#### Directions:
Repeat the data verbatim.

#### Collected material:

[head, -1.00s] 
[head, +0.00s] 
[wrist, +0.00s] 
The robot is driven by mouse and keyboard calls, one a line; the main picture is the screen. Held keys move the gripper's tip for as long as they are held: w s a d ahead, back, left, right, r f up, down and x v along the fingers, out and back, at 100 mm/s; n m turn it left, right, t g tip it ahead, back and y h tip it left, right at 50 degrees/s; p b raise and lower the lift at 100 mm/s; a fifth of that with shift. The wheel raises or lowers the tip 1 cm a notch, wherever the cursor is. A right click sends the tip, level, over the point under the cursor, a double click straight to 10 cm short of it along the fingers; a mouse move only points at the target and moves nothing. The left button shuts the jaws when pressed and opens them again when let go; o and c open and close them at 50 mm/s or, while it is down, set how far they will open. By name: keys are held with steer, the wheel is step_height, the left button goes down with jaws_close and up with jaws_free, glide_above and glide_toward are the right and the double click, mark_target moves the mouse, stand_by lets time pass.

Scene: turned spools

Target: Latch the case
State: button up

#### Answer to this task:
[head, -1.00s] 
[head, +0.00s] 
[wrist, +0.00s] 
The robot is driven by mouse and keyboard calls, one a line; the main picture is the screen. Held keys move the gripper's tip for as long as they are held: w s a d ahead, back, left, right, r f up, down and x v along the fingers, out and back, at 100 mm/s; n m turn it left, right, t g tip it ahead, back and y h tip it left, right at 50 degrees/s; p b raise and lower the lift at 100 mm/s; a fifth of that with shift. The wheel raises or lowers the tip 1 cm a notch, wherever the cursor is. A right click sends the tip, level, over the point under the cursor, a double click straight to 10 cm short of it along the fingers; a mouse move only points at the target and moves nothing. The left button shuts the jaws when pressed and opens them again when let go; o and c open and close them at 50 mm/s or, while it is down, set how far they will open. By name: keys are held with steer, the wheel is step_height, the left button goes down with jaws_close and up with jaws_free, glide_above and glide_toward are the right and the double click, mark_target moves the mouse, stand_by lets time pass.

Scene: turned spools

Target: Latch the case
State: button up

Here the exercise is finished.